◆ **Written request**: Search the material for the string "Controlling", then return every line where it is found.

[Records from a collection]
----
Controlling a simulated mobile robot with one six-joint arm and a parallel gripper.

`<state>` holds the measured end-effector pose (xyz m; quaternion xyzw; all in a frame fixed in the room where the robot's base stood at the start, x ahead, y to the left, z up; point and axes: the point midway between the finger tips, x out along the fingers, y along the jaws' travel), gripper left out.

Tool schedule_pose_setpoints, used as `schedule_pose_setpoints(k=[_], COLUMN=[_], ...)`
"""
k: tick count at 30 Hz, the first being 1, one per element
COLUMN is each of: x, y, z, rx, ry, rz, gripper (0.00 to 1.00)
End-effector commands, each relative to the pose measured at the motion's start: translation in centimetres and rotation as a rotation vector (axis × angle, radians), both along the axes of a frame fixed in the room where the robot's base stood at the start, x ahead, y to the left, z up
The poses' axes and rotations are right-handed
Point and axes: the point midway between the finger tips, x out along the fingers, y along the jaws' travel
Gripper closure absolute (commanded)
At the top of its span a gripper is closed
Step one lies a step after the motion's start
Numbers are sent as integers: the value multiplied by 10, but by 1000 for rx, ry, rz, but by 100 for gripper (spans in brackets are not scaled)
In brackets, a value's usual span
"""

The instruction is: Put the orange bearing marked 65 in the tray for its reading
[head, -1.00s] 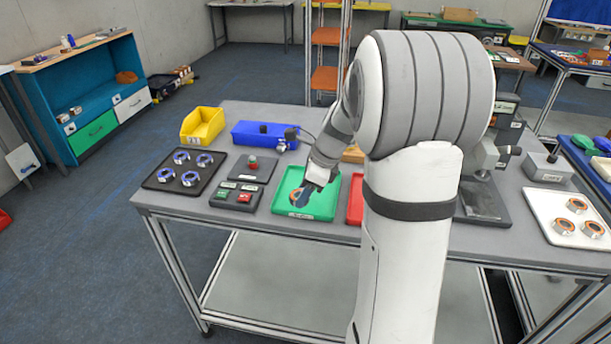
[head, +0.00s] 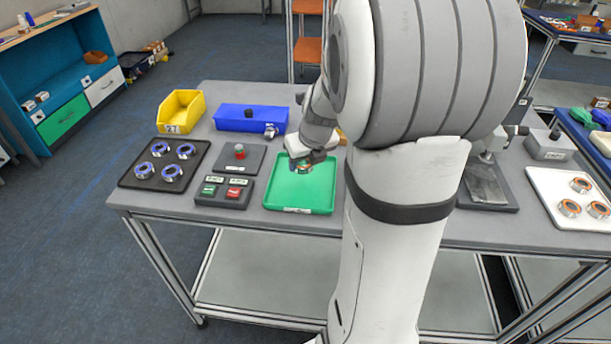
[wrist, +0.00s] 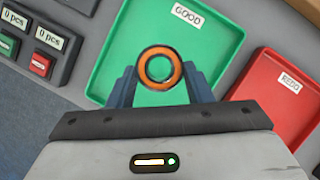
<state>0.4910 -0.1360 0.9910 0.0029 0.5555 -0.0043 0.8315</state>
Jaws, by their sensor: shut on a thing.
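My gripper (wrist: 160,78) is shut on an orange-ringed bearing (wrist: 145,68), with one blue-grey finger on each side of it. The bearing's open bore faces the wrist camera, and no number can be read on it. Behind it is the green tray (wrist: 120,82), labelled GOOD. In the head view my gripper (head: 308,160) and the bearing (head: 303,169) are over the back part of the green tray (head: 300,196). I cannot tell whether the bearing touches the tray floor. The red tray (wrist: 265,92), labelled REDO, is to the right.
A black tray (head: 127,180) holds several blue bearings. A white tray (head: 553,214) holds orange bearings at the far right. A box with green and red buttons (head: 222,193) stands left of the green tray. My arm hides the middle of the bench.

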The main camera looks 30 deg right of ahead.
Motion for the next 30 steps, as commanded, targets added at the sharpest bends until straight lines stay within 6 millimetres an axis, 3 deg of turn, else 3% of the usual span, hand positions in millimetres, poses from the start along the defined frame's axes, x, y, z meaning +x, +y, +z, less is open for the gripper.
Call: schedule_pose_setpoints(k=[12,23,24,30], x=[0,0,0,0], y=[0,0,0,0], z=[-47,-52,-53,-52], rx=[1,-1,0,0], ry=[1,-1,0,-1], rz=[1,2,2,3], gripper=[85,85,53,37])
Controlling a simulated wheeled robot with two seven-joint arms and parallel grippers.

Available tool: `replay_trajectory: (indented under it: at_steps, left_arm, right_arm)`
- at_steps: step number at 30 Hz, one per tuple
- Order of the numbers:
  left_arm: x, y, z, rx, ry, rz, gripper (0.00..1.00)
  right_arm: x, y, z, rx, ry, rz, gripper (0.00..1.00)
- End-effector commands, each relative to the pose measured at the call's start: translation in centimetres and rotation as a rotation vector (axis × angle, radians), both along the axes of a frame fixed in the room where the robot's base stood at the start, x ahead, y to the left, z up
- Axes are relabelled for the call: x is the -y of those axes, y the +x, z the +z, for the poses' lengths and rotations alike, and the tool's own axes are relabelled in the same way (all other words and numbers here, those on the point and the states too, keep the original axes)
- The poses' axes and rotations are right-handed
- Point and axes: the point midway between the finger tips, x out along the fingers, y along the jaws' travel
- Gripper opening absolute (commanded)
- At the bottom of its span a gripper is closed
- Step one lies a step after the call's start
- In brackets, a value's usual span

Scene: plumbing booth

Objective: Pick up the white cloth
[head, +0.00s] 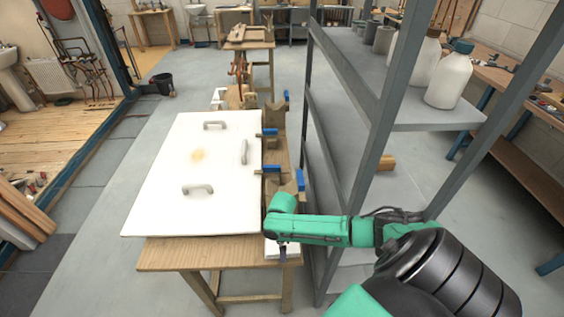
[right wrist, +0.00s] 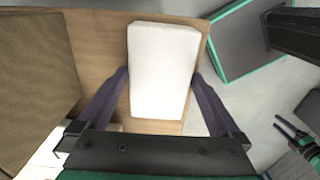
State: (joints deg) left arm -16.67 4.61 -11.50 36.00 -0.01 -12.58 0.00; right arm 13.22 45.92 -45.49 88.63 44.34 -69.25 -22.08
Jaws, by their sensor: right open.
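The white cloth (right wrist: 161,68) shows in the right wrist view as a thick, pale folded rectangle on the wooden table top. In the head view, a white bit of it (head: 271,247) shows at the table's right front corner, mostly hidden by my right arm. My right gripper (right wrist: 159,78) is open, with one dark finger on each side of the cloth. The fingers look apart from it; their height above the table is hard to tell. In the head view the right gripper (head: 283,256) points down at that corner. My left gripper is not in view.
A large white panel with grey handles (head: 195,150) covers most of the wooden table (head: 180,255). Blue-ended clamps (head: 270,170) line its right side. A grey metal shelf (head: 440,115) with white bottles (head: 448,82) stands close on the right. The floor left of the table is clear.

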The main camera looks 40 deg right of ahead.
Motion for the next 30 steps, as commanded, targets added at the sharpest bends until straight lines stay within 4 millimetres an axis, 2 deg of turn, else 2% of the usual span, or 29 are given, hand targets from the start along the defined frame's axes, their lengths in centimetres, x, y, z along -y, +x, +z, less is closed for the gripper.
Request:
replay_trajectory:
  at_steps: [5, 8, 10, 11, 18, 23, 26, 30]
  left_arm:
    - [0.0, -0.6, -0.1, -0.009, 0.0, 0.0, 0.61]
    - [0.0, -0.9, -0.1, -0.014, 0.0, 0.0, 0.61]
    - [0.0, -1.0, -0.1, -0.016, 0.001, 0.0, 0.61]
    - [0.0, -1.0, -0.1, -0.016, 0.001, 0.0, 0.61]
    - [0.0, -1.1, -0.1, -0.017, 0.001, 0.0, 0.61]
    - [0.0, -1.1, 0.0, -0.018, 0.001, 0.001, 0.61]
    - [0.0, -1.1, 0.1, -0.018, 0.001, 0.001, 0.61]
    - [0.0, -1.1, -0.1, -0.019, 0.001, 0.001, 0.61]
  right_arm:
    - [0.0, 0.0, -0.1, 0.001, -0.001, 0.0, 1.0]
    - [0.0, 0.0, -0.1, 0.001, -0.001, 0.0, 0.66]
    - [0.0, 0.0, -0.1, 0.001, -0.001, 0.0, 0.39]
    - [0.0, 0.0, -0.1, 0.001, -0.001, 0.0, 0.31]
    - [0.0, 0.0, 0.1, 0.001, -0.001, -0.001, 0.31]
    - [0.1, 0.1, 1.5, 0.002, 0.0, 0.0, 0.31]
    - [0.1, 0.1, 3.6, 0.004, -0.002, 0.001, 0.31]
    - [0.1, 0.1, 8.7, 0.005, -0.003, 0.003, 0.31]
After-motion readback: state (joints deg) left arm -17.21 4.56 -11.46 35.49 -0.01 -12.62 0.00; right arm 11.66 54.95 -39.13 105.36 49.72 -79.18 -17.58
----
◆ **Solution for this task**:
Controlling a simulated mobile robot with one six-joint arm and a parallel gripper.
Controlling a simulated wheeled robot with two seven-joint arms and parallel grippers.

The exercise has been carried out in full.